The abovementioned technologies reduce emissions to some degree but have their limitations.

Advanced smelt reduction manages to reduce emissions by 20% compared to conventional steel production.

Bio-based steel-making is essentially emission-free when the take up of GHG by trees is considered, but in conventional processes it cannot replace fossil resources fully and then there is land-use change and land competition with agriculture that should be considered.

Lastly, CCS/U is often mentioned, but geological storage capacity is limited and scrutinised by the public.

Then there are two further processes in research phase at the moment:

• Hydrogen-based steel-making
• Electrolysis

Both are free of direct GHG emissions, but emissions may occur elsewhere during the production of hydrogen or the generation of electricity.

How do policies affect technology uptake?

Various policy pathways can be pursued to bring about decarbonisation (excluding demand-side policies) these are designed to either incentivise low-carbon technologies or to penalise carbon intensive technologies. Examples of the former are subsidies on capital investment costs or the use of specific energy carriers. In the latter case, carbon taxes or regulations and even the phasing-out of specific technologies could be options.

The figure below shows the effects of several policies on the diffusion of technologies. When no policies are implemented (panel a of figure 1), the current most-used steel production routes remain dominant, while only small-scale market penetration can be observed for a relatively new, less carbon intensive production method in three decades from now.

A carbon tax will affect the most carbon intensive routes (panel b). Investors will be looking for new technologies that can avoid the extra burden a carbon tax poses. One such route already exists and it involves the recycling of steel. However, its rise to market domination will push other novel technologies out of the way. Why is that a problem? Steel recycling is inherently a low carbon, less energy intensive steel production pathway, but as stated before, the scrap supply is limited.

So, something else is needed to promote low-carbon, primary steel production. Instead of penalising carbon intensive technologies, the focus should shift to promoting novel, low carbon technologies. Subsidies on capital investment and on hydrogen and electricity consumption, in conjunction with a kick-start policy of such technologies could help. Panel c does show greater uptake of novel technologies compared to the carbon tax, but emissions do not decrease. This can be attributed to less of the investments flowing into secondary steel production.

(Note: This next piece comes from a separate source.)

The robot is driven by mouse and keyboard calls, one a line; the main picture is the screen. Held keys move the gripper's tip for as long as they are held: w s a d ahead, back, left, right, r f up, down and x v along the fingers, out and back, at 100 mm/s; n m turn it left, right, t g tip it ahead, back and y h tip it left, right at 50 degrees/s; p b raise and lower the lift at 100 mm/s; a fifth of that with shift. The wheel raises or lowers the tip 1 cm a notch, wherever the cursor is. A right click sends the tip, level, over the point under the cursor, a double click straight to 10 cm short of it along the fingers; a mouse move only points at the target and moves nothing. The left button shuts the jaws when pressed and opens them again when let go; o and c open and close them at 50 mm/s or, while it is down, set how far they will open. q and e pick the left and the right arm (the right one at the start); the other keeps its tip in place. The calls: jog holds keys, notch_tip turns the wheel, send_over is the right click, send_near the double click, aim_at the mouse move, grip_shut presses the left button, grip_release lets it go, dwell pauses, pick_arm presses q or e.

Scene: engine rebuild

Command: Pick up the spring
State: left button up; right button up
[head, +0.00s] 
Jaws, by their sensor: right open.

So, subsidies alone are unlikely to change the locked-in position of the two most dominant technologies. How would technology uptake under a combination of the two preceding policies look like? Panel d shows that we again see a dominant position of secondary steel-making, with more additions of novel, low carbon primary steel-making at the cost of present day’s dominant primary steel-making route. Greater emission reductions can be achieved with the combination of technology-push and market-pull policies, than either alone.

In all of the preceding scenarios we observed that the conventional blast furnace – basic oxygen furnace route still holds a prominent position in the global steel market. What would happen if we apply regulations on this production route in conjunction with the previous policies? Panel e of figure 1 shows that diffusion of novel, low carbon technologies is greater and there’s more secondary steel-making at the expense of regulated technology. Hydrogen-based steel-making especially gains momentum compared to the other scenarios and this is due to the BF – BOF route being regulated.

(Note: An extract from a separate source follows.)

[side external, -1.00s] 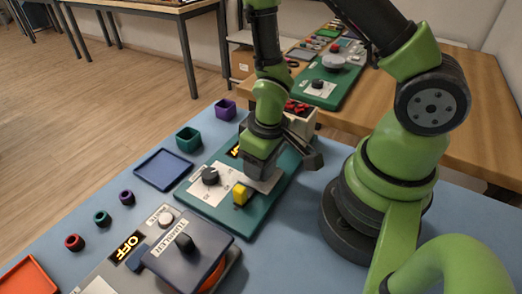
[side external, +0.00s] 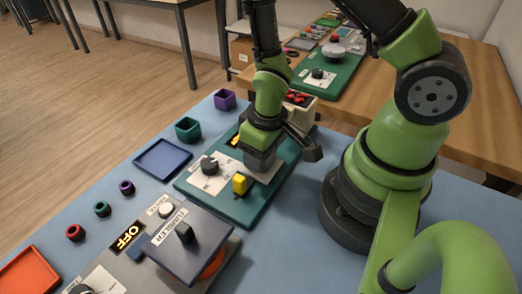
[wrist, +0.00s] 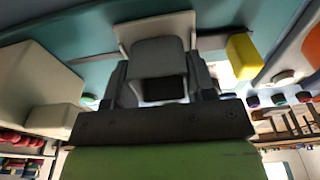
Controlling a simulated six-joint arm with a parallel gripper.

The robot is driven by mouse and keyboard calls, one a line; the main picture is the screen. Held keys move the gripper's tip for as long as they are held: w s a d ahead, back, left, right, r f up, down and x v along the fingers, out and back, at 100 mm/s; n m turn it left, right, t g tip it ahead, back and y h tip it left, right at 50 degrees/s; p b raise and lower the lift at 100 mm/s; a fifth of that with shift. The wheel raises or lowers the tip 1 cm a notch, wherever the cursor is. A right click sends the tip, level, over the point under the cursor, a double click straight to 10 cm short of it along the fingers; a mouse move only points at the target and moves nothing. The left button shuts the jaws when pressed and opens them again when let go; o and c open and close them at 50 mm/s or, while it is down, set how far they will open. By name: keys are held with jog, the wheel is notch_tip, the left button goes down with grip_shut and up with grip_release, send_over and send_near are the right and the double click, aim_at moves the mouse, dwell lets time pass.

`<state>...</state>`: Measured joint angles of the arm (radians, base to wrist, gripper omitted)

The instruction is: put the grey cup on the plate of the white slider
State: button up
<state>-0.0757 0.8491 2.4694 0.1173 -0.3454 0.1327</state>
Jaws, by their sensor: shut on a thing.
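The grey cup (side external: 258,160) is held between the fingers of my gripper (side external: 262,148), over the green board. In the wrist view the grey cup (wrist: 158,57) sits between the two fingers of my gripper (wrist: 158,88), which is shut on it. The pale plate of the white slider (wrist: 126,32) shows around the cup's far end in the wrist view. The side view shows a bit of this plate (side external: 272,171) beside the cup's lower edge. The cup's underside is hidden, so I cannot tell whether it touches the plate.
A yellow block (side external: 242,183) and a dark knob (side external: 209,165) stand on the green board (side external: 237,212) close to the cup. A light bin with red pieces (side external: 301,103) stands behind my gripper. A blue tray (side external: 162,158) and small coloured cups lie to the left.

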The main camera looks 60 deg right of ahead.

Figure 1: Development of various technologies over time under the influence of different policies. H2 – EAF: Hydrogen-based iron-making in combination with electric arc furnace steel-making; SR – BOF: Smelt reduction iron-making in combination with basic oxygen furnace steel-making; DR – EAF: Direct reduction iron-making in combination with electric arc furnace steel-making; BF – BOF: Blast furnace iron-making in combination with basic oxygen steel-making; Steel recycling: Production of steel in an electric arc furnace, with steel scrap as input. Different variants for each of these technologies exist which may incorporate carbon capture and storage or utilisation or replace some of its fossil resource input with biomass.

How does this affect emissions and the economy?

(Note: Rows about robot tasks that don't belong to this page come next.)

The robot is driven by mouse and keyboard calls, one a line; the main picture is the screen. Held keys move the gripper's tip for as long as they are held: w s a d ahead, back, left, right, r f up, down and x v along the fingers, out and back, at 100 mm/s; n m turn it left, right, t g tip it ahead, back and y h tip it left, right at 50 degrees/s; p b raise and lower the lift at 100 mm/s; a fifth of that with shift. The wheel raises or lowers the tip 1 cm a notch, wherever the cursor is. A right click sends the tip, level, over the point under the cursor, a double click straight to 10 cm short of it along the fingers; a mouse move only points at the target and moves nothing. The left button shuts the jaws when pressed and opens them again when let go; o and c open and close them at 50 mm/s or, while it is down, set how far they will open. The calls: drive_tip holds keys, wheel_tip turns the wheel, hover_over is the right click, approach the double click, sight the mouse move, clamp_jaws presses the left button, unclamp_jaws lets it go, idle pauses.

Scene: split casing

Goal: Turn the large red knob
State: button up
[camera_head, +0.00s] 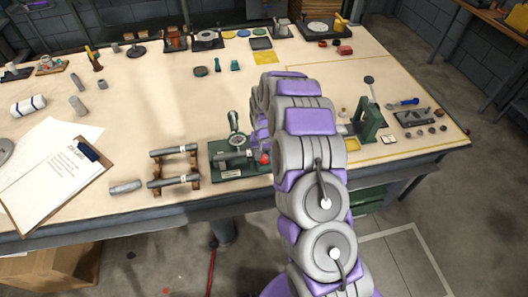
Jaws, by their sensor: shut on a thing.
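The red knob (264,158) shows as a small red patch at the right end of a green-based bench fixture (240,172) with a round dial gauge (237,141). The fixture stands near the table's front edge. My purple and grey arm reaches over the table and bends down behind itself. The end of my gripper (261,148) is at the knob, mostly hidden by my arm links. It is shut on the knob, though the fingertips are hard to make out.
Two grey shafts on wooden V-blocks (174,167) stand left of the fixture, with a loose cylinder (125,186) beside them. A clipboard (60,175) lies further left. A green lever press (368,122) stands right of my arm.

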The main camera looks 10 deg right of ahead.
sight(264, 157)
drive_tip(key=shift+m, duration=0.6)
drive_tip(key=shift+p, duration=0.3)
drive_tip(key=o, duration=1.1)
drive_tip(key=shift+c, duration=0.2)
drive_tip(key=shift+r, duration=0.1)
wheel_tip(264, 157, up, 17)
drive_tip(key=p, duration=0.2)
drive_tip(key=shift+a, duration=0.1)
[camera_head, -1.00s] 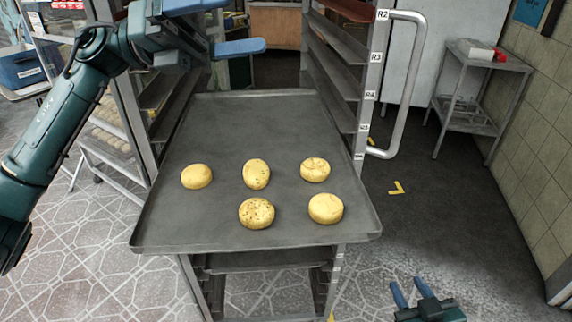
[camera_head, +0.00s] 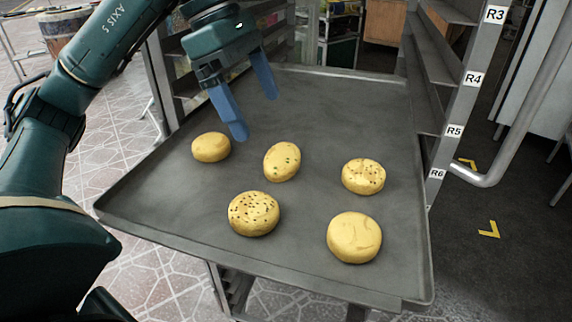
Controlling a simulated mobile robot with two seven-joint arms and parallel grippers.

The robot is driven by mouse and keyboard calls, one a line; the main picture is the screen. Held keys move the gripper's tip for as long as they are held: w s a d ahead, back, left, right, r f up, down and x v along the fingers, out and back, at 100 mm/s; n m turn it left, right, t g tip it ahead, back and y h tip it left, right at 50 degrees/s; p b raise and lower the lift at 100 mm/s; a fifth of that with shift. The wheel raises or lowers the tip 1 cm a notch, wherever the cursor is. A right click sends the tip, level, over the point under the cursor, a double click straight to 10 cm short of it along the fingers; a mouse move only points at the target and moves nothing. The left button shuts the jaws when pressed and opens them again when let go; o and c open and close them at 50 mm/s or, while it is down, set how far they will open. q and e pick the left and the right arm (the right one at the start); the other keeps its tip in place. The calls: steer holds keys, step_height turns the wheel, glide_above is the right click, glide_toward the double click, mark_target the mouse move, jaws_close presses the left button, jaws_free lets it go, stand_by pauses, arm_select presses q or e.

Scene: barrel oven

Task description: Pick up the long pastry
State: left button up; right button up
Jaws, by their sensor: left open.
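Several yellow pastries sit apart on a grey metal tray (camera_head: 330,105). The long pastry (camera_head: 282,162) is the oval, speckled one in the middle of the back row, slightly longer than the rounder ones. My left gripper (camera_head: 256,113) is open and empty, with its two blue fingers pointing down over the tray. It is behind the long pastry and slightly to its left, apart from it. The long pastry is fully visible. My right gripper is out of view.
A round pastry (camera_head: 211,147) lies left of the long one and a speckled one (camera_head: 363,176) right. A speckled pastry (camera_head: 253,214) and a plain one (camera_head: 354,237) lie in front. Rack posts (camera_head: 462,90) stand beside the tray. The tray's back half is bare.

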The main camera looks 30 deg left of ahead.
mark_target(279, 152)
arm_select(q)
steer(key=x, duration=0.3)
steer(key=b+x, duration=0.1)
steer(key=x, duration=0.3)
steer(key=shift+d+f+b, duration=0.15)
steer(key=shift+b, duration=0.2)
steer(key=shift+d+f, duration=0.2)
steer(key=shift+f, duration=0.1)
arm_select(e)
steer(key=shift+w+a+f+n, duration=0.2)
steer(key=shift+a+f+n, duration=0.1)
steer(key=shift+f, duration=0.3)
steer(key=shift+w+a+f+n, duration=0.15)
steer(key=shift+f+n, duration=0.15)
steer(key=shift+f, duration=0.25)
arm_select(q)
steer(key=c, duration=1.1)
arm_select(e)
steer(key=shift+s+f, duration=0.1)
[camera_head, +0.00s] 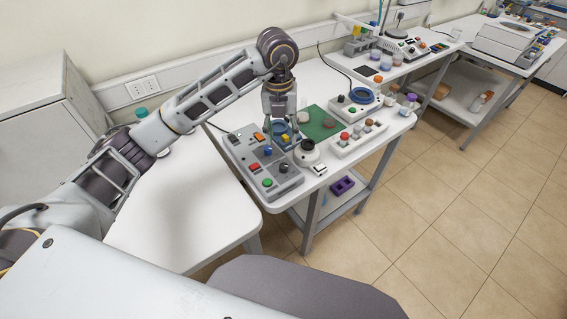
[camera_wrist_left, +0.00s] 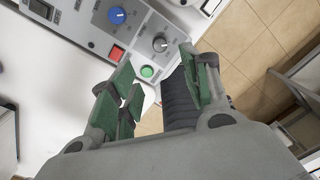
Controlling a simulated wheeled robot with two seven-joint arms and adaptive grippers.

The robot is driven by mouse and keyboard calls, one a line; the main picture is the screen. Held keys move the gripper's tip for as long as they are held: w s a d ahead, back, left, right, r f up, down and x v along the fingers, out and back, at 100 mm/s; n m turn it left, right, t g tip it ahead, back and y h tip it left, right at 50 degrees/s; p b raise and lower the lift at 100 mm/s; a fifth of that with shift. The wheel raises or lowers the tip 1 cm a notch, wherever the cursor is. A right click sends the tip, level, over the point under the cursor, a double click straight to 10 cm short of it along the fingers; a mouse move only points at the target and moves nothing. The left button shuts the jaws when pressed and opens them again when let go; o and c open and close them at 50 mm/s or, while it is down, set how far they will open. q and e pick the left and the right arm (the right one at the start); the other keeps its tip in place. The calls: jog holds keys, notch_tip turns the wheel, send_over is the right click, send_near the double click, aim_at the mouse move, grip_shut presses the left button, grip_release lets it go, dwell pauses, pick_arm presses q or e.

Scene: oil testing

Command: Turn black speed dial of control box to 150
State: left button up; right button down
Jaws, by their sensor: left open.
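The grey control box (camera_head: 250,153) lies on the white table in the head view. Its black speed dial (camera_head: 284,168) sits on the near right part, beside a green button (camera_head: 267,182). In the left wrist view the black dial (camera_wrist_left: 160,44) shows beyond the fingertips, with the green button (camera_wrist_left: 147,71) below it. I cannot read its setting. My left gripper (camera_head: 282,132) points down by the far part of the box, open and with nothing visibly held. Its green-padded fingers (camera_wrist_left: 157,64) are spread in the wrist view. My right gripper is out of view.
A white round device with a black top (camera_head: 307,148) stands close right of the box. A green mat (camera_head: 322,124) lies behind it. The left table (camera_head: 175,205) has clear space.

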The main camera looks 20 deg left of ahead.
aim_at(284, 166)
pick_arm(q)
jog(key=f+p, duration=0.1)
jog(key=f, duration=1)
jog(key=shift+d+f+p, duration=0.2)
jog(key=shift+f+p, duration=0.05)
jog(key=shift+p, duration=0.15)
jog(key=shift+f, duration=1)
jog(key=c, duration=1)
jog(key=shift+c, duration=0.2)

Of course, enacting these policies with the purpose of altering the course of technology uptake will have environmental and economic consequences, which are shown in Figure 2. The carbon tax policies are most effective in lowering emissions, while the subsidies along with a kick-start policy do little in terms of emission reduction. However, when used in combination there seems to be a synergy. The addition of regulation will lower emissions even further as it creates more space for low-carbon technologies.

Figure 2: Differences in emissions, steel prices, and GDP compared to the baseline as a result of the enacted policies.

Economy-wise, the carbon tax policies increase the global steel prices by approximately 50% by 2050. As carbon taxes rise, so too will the costs of steel-making via carbon intensive technologies. This affects GDP as all steel-containing products will become more expensive.

However, a rise in GDP is noted between 2025 and 2030 which is caused due to the steel sector investing in new technologies (and all other sectors affected by the carbon tax) to avoid having to pay for the carbon taxes.

However, the decline in GDP could be negated if governments feedback the carbon tax revenue to the economy.

So, is carbon-neutral steel-making possible?

As we have seen using Cambridge Econometrics’ latest addition, FTT:Steel, it’s very likely that policy intervention could influence technology uptake in the steel sector and thereby cut carbon emissions. The costs to the economy are small and could be negated by carbon tax revenue recycling.

However, decarbonisation is not as simple as imposing a carbon tax (and this is a finding that applies more widely).

Complete decarbonisation of the steel sector would require more stringent policy portfolios than discussed in this blog. At least with the addition of FTT:Steel we have increased our analytical power when it comes to policies related to the steel sector.